Do Sunspots cause Global Warming?

September 25, 2009
In our last article on sunspots, we mentioned the strange period from 1645-1715 when sunspots seemed to disappear.  Called the Maunder Minimum, this period coincided with the "Little Ice Age", when Northern Europe and other parts of the world were plunged into a long period of cool summers and long winters when crop yields fell and rivers, harbors, and canals froze.

This quiet period of solar activity was closely followed by another, called the Dalton Minimum, from 1795-1825.  It also matches up well with a period of cooler climate, though the eruption of the Tambora volcano in 1816 made some contribution as well.

So you may wonder... do periods of little sunspot activity lead to cooler climate on Earth?  And do periods of increased sunspot activity, such as occurred from 1900-1950 account for periods of higher temperatures on Earth?  Can sunspots explain the rise in temperature during the 20th century, perhaps, rather than greenhouse gases produced by human activity?

In fact, the sun does get hotter when there are more sunspots.  Because although the spots are cooler, they're accompanied by hotter, brighter patches called faculae that cause the overall brightness of the sun to increase by 0.1% at visible wavelengths, and more at ultraviolet wavelengths.

Such increases in solar brightness are included in climate models.  It seems the 11-year sunspot cycle as well as the increase in solar activity earlier in the 20th century lead to an increase in average global temperature of 0.1 to 0.2 Celsius... which is only about 20% of the observed increase of 0.5 to1.0 degree.

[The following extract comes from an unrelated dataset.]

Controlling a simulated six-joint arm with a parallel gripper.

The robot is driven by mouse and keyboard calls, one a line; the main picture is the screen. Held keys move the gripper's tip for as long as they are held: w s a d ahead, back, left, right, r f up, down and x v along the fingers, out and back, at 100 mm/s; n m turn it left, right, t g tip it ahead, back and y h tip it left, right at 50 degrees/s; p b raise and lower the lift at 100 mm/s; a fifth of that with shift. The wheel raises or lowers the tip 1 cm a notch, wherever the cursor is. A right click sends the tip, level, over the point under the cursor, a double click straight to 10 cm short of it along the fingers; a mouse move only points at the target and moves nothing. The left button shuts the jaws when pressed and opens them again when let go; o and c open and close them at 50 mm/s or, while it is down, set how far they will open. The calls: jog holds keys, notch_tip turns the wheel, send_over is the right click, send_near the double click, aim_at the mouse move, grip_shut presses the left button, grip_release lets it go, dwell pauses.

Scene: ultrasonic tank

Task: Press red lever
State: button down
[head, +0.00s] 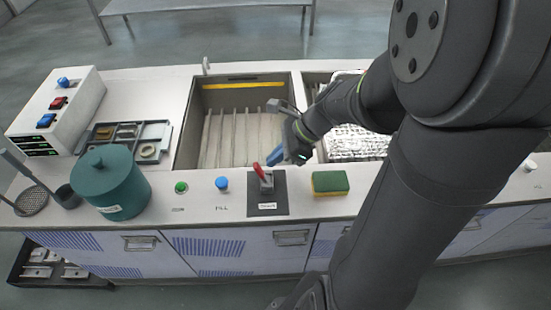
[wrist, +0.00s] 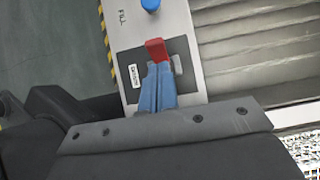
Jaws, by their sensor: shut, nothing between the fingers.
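The red lever (head: 259,170) stands on a small mount on a dark grey plate (head: 280,207) with a white label, on the front ledge of the bench. In the head view it leans up and to the left. My gripper (head: 275,157) is shut, with blue fingers, just behind and to the right of the lever. In the wrist view the red lever (wrist: 156,49) shows just beyond the shut blue fingertips (wrist: 158,68). The tips overlap the lever's lower part in that view; I cannot tell whether they touch it.
A blue button (head: 222,183) and a green button (head: 181,187) sit left of the plate. A green-yellow sponge (head: 330,183) lies to its right. A teal pot (head: 112,183) stands further left. The open tank (head: 188,135) with a ribbed bottom lies behind.

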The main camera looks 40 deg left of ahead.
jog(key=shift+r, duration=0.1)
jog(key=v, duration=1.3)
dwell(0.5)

So... case closed, right?  It is greenhouse gases, and not solar activity, that are the main cause of climate changes this past century? 

Well, not so fast.  Because when sunspot numbers rise and fall, there's more going on than simply changes in solar brightness.  Periods of reduced sunspot activity correspond to periods of reduced magnetic activity on the sun, and reduced outflows of charges particles from the sun (the so-called solar wind).  The solar wind whizzes past the Earth and deflects cosmic rays from deep space from hitting our atmosphere.  

A recent proposal from Danish scientists suggest that when cosmic rays strike our atmosphere, they create tiny aerosol particles that lead to increased cloud formation and less sunlight hitting the Earth.  So it's a double whammy... fewer sunspots mean a dimmer sun, which also means more cosmic rays into the atmosphere and more cloud cover which further cools the Earth.  And vice-versa when there is more solar activity.

Another recent theory suggests increased UV light from the sign drives energy flow from the upper to lower atmosphere by disrupting a layer of ozone high in the atmosphere.  How this affects climate is unclear.

As it turns out (as far as we know), computer models of the climate do not take these indirect effects of solar activity into account when calculating the change in global climate.  And while human activity counts for only 5% of carbon dioxide emitted into the atmosphere each year, the sun accounts for ALL the energy striking the Earth and driving its dynamic and enormously complex ocean currents and atmosphere.

So you see, despite what you hear in the media, there is still much uncertainty about how the Earth's climate really operates and changes over time, and how changes in solar activity drives climate change.  Healthy and open skepticism, as always, is appropriate.

And remember... the Earth is so complex that even the best computer model in the world can't tell you with any certainty whatsoever whether you'll need an umbrella when you head out the door to go the office a week from today.